DeFi hacks are common occurrences, and an app called Mango was attacked recently. What happened: the protocol allows you to borrow against your unrealized profits, so the attacker grossly inflated the price of his long MNGO position through manipulative trading, then drained $115M against the unrealized gains, destroying the app's lending pools.
The hacker offered some mental gymnastics on why it wasn’t a hack, but a “highly profitable trading strategy”. If this event occurred in TradFi markets, it’d be a crime.
There have been a myriad of attacks that do some variation of this. The most common attack is when the attacker takes out a flashloan to manipulate a price to deceive an oracle, then sends transactions that extract resources that are only possible due to the inflated oracle price.
Most DeFi hacks follow this pattern:
- Hacker manipulates the price of a token
- Hacker drains funds from the Dapp
- Hacker concludes the attack, and the manipulated price usually drastically plummets
We correctly recognize this as malicious.
What is the gray area, if any, between a hack and a “code is law” trading strategy? The following arguments present a moral framework and logic-based argument for what constitutes an attack and warrants punishment, not a legal one. This isn’t legal analysis.
The Mango attacker didn’t use a flashloan, he used his own money; which was enough to accomplish his goal. And he didn’t deceive an oracle. If he used a flashloan to contort an oracle so he could drain the lending pool, does that make it more of a hack? Why? Either way, you created a fake price that allowed you to drain resources in both scenarios; this should be the litmus test.
I think it’s really this simple: did you take an action to create a fake, manipulated price that then allowed you to extract resources? Was this consistent with the intent of the system? Yes or no? I don’t think this is a reductionist take; some things do not require nuance.
To define a “fake” price: one that happens purely as a result of an attacker’s activities that allows resources to be drained from the protocol while the price is distorted. The asset then immediately reverts back to its previous price, or a much lower one if the attack crushes the app. You could also say a fake price is produced via trading behavior that would be irrational to a “normal trading participant”. For example, a normal trader would try to minimize slippage, whereas a hacker often tries to do the opposite or is totally indifferent. Irrational trading actions are the smoking barrel of identifying market manipulation when the SEC investigates it.
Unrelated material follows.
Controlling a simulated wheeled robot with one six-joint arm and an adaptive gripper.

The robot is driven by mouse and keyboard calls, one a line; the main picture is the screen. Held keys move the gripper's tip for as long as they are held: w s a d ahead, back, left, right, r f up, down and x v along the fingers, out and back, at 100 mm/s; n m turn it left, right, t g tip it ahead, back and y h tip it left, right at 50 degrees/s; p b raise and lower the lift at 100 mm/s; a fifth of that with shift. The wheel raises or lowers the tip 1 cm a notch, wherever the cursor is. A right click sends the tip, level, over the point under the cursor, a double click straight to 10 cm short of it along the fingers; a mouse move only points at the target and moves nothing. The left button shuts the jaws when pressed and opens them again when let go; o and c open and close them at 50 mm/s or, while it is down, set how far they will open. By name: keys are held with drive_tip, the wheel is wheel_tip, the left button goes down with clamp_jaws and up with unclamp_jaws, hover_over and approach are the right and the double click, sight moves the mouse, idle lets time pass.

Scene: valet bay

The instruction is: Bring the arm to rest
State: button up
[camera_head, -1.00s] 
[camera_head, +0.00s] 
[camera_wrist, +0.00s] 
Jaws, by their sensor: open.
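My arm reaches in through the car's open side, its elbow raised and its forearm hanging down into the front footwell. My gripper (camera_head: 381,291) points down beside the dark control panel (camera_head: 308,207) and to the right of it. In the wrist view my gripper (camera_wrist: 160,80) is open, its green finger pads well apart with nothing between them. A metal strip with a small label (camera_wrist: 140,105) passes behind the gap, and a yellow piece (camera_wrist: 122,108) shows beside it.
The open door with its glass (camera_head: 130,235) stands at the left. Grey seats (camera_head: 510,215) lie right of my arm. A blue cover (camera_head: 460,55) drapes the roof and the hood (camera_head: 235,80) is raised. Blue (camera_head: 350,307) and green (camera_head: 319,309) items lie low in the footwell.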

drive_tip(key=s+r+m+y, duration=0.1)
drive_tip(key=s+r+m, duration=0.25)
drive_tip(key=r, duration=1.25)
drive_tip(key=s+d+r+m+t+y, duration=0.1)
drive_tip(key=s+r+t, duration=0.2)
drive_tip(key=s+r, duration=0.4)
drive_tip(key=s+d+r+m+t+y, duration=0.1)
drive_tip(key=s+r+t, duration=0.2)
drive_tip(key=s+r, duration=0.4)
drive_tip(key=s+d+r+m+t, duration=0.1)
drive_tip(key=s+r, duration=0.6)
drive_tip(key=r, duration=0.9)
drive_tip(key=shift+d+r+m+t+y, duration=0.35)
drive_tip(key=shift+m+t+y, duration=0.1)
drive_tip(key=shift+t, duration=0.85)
Taking this a step further, why isn’t a short squeeze an attack? It checks many of the boxes of my simple litmus test on what constitutes an attack in DeFi.
A short squeeze doesn’t feel intuitively wrong like the DeFi hacks do. I reflected on why. Is it because we’ve been conditioned to accept this action as normal and not something that should be stopped, so we accept it unthinkingly?
I believe there are core differences that we recognize implicitly that separate a short squeeze price distortion from an attack.
1. The collective market force alters the price. Not just one person. A market clearing price is created in a short squeeze by a diverse collective of participants, not an individual or small group of people. Often these short squeezes occur in companies whose price has been artificially driven down from excessive shorting (even naked shorting); this creates a disequilibrium, and an artificially low price to begin with. Eventually, there must be a reversion to the mean, and this typically results in an over-correction in the other direction. No one said price discovery shouldn’t be volatile, and may get overextended in either direction. This is a violent form of collective price discovery.
2. The method of facilitating the price movement is well-known to everyone. When these attacks happen in DeFi, it’s almost always carried out by a gigabrain leveraging esoteric understanding of smart contract behavior to anonymously steal from an application. It’s quite likely the attacker is literally the only person alive that’s aware of the exploit when it happens. Obviously, this is not public knowledge of a risk. It’s fine to be brighter than everyone else and out-trade them, in fact the SEC explicitly says it’s okay to be smarter than your counterparties. However exploiting an unknown error in code and extracting resources against the intended design of a system is not the same thing as mastering a financial instrument that’s working as designed and outsmarting fellow traders.
This is not the case with short squeezes. In fact, as short interest builds it’s very well-known that the propensity for volatile shakeouts to the upside increases. Hedge funds who had short positions in GameStop saw the short interest of over 100%; they knew exactly what they were doing and that it could blow up in their faces. The decision to be bearish in a highly shorted name is a calculated risk. The DeFi user in a yield-farming app that has someone steal all his money by manipulating it against its intended design is not making the same decision with the same information as the investor who holds his short position in a liquid and efficient stock market.
I’m not calling for more regulation. The laws we have now work just fine. “Code is law” is an ideological chant made by those who think the metaverse is real life and don’t understand there’s plenty of precedence in a courtroom that this is not how the world works. I don’t think it’s how it should work either. People are fallible, ergo so is code; because a crafty person found a mistake does not entitle him to all your money.
The goal here is a logical framework and assessment of what risks are being knowingly taken and what actions attempt to hide behind self-serving semantic gray area. These hacks are clearly attacks, and they’re wrong both legally and ethically. We should address them as such.